## Task objective:
From the listing below, pick out each line with the word "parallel".
### Data for the task
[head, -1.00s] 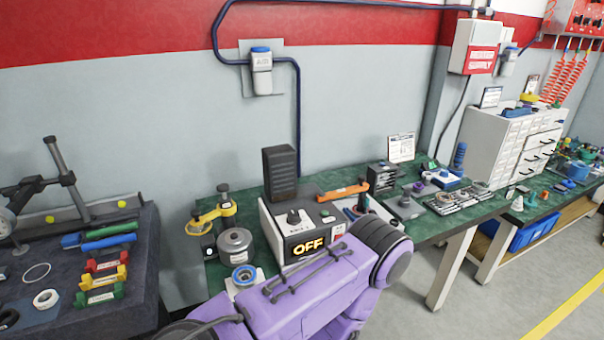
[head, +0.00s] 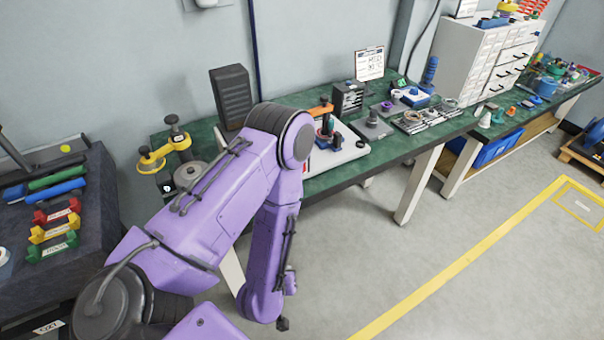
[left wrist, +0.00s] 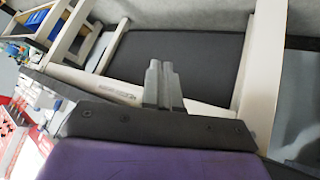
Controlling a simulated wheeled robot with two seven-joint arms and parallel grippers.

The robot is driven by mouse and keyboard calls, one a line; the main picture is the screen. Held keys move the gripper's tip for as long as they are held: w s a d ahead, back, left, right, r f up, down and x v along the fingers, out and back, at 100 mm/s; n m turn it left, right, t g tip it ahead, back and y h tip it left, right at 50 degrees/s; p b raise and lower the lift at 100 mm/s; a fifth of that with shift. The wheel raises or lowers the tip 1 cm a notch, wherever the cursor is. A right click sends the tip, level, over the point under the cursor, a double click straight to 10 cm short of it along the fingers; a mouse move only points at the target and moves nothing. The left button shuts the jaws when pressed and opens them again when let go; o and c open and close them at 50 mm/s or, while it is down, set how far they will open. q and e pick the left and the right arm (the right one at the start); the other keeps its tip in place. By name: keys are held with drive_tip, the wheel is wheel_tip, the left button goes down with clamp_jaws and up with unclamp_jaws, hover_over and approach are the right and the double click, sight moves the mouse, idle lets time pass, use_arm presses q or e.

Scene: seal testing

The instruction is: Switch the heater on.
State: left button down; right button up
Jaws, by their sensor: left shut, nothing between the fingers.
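The heater, a box with a black knob and an OFF display a second ago, is now hidden behind my purple left arm in the head view. My left gripper (left wrist: 161,68) shows in the left wrist view with its two grey fingers together and nothing between them. Behind the fingers are pale bench legs and a dark panel, so the gripper is low, off the bench top. In the head view the forearm hangs down in front of the bench edge. My right gripper is out of view.
The green bench (head: 318,184) runs back to the right. A black tower (head: 232,92) stands near the hidden heater. The floor in front is clear.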

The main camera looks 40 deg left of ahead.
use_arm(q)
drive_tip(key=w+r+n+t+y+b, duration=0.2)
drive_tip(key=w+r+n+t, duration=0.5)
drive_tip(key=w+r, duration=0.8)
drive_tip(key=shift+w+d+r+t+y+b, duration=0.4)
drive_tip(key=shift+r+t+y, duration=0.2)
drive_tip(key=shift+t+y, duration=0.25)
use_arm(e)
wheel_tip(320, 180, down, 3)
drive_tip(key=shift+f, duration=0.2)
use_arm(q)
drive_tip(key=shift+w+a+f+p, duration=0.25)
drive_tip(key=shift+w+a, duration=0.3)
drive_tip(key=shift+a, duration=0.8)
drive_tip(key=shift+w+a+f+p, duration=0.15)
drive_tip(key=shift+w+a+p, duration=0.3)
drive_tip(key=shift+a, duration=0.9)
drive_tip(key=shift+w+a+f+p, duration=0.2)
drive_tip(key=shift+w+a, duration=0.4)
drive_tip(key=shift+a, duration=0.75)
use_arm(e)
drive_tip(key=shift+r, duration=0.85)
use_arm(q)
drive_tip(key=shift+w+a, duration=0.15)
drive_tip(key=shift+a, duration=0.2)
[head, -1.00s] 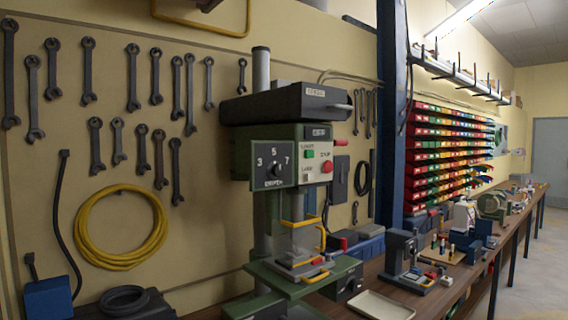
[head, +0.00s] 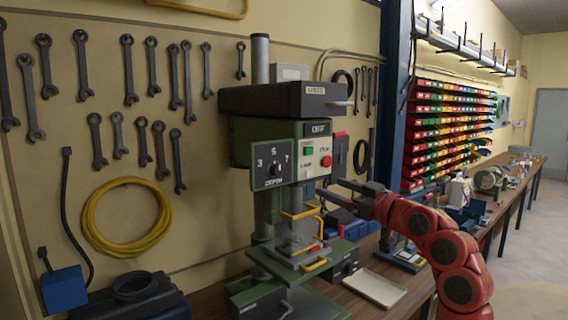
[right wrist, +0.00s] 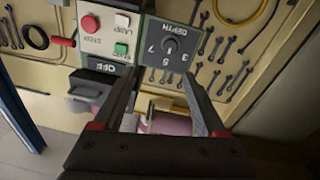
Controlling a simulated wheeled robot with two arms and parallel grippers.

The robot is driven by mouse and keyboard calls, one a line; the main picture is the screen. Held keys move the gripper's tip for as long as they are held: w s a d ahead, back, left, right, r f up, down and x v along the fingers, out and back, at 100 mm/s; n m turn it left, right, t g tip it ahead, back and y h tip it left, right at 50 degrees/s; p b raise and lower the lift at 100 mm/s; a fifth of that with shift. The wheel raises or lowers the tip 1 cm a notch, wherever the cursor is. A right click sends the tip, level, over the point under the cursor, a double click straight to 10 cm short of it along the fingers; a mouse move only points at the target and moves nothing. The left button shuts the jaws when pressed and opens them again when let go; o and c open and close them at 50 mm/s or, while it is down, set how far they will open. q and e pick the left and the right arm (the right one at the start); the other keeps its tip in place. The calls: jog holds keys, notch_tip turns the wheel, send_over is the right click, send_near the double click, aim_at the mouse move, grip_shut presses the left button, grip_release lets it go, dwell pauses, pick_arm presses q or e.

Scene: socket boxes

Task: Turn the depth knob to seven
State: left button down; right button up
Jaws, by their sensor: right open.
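The depth knob (head: 273,170) is a small dark knob on a dark square plate marked 3, 5, 7 and DEPTH, on the left front of the green drill press (head: 262,140). I cannot tell its pointer's exact direction. In the right wrist view the plate appears upside down, with the knob (right wrist: 170,45) just beyond the fingertips. My right gripper (head: 329,187) is open and empty, right of the plate and in front of the press, apart from the knob; its fingers also show in the right wrist view (right wrist: 161,73). My left gripper is not in view.
Beside the depth plate is a light panel with a green button (head: 309,151) and a red button (head: 326,161). Below are a clear guard with yellow handles (head: 300,232) and a shallow tray (head: 375,288). Wrenches and a yellow hose (head: 88,225) hang on the wall.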

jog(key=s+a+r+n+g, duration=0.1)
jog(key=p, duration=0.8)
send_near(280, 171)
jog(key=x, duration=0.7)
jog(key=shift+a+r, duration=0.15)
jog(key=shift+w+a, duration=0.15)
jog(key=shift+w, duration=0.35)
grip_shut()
######
## Output for this task:
Controlling a simulated wheeled robot with two seven-joint arms and parallel grippers.
Controlling a simulated wheeled robot with two arms and parallel grippers.

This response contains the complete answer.